Exercise: In the records that follow, locate every line with "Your" and extract it.

Given records:

******

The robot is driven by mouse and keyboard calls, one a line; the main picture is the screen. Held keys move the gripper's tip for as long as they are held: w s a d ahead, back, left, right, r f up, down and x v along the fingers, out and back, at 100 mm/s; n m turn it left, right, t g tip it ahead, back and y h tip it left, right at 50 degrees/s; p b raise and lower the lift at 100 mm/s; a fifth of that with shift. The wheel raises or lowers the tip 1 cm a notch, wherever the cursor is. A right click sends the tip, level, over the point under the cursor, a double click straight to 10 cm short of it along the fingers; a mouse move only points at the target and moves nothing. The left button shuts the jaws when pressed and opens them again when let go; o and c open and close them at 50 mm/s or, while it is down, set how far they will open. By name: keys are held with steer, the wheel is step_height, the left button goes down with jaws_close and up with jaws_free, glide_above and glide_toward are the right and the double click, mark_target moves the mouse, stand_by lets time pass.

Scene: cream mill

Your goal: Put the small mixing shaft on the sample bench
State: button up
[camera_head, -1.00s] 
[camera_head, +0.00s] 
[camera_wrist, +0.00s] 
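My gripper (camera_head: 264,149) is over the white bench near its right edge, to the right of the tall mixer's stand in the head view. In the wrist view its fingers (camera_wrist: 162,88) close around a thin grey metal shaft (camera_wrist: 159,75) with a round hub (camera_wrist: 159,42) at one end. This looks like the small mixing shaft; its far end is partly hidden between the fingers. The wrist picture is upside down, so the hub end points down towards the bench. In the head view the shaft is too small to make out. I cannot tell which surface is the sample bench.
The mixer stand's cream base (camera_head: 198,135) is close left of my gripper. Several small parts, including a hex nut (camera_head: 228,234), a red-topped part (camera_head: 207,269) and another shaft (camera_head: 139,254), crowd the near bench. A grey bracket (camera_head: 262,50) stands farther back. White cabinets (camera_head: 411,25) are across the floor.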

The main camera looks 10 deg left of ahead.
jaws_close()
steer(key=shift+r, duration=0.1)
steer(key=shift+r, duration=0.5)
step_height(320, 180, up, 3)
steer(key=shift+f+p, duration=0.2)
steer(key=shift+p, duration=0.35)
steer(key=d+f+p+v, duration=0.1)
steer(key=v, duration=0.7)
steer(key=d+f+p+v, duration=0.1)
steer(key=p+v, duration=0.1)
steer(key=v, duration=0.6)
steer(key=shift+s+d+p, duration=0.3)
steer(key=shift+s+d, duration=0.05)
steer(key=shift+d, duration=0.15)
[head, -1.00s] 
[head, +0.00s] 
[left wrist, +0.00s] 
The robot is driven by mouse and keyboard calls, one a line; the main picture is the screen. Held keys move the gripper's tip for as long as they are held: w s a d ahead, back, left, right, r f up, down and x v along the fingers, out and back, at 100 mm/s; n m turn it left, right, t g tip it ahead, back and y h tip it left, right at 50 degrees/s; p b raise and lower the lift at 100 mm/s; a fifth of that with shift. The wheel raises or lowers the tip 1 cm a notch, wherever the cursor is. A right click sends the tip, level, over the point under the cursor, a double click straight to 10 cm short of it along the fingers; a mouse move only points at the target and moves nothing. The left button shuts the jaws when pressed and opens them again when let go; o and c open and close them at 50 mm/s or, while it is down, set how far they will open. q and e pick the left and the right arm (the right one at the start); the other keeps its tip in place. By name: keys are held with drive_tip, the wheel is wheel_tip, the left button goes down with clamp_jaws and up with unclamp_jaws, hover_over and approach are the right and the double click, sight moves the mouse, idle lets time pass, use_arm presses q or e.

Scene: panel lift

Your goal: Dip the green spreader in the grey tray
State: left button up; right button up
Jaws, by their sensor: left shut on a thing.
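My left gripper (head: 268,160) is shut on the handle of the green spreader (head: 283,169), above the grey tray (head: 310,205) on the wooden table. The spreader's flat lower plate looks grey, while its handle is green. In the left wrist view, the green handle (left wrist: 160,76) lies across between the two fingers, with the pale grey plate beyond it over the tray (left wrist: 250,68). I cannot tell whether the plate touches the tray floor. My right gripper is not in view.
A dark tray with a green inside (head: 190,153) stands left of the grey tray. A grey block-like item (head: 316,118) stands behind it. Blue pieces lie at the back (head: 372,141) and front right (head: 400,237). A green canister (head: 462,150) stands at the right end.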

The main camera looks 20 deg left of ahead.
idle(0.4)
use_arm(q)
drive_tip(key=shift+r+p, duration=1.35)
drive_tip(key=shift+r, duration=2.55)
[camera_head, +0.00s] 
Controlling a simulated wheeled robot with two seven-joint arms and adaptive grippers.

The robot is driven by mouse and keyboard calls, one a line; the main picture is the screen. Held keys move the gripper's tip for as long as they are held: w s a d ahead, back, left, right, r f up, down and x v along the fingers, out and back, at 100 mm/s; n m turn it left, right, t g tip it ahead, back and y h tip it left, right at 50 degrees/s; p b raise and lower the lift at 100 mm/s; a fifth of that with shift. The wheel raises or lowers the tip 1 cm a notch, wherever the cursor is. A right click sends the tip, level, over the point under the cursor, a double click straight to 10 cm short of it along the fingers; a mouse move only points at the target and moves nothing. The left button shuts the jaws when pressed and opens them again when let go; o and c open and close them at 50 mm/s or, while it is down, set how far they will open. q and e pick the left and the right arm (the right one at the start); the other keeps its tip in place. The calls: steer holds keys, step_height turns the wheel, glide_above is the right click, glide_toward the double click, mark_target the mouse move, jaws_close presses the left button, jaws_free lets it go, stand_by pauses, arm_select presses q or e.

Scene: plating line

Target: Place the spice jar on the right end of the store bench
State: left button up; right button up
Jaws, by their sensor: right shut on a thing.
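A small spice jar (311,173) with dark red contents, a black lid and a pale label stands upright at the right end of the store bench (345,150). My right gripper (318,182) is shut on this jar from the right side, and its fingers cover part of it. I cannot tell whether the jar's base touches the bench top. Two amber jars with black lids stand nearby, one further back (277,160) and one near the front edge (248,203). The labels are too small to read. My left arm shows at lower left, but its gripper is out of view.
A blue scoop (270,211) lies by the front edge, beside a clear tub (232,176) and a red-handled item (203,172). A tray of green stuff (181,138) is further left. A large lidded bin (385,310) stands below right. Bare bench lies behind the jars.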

******

Result:
Your goal: Put the small mixing shaft on the sample bench
Your goal: Dip the green spreader in the grey tray

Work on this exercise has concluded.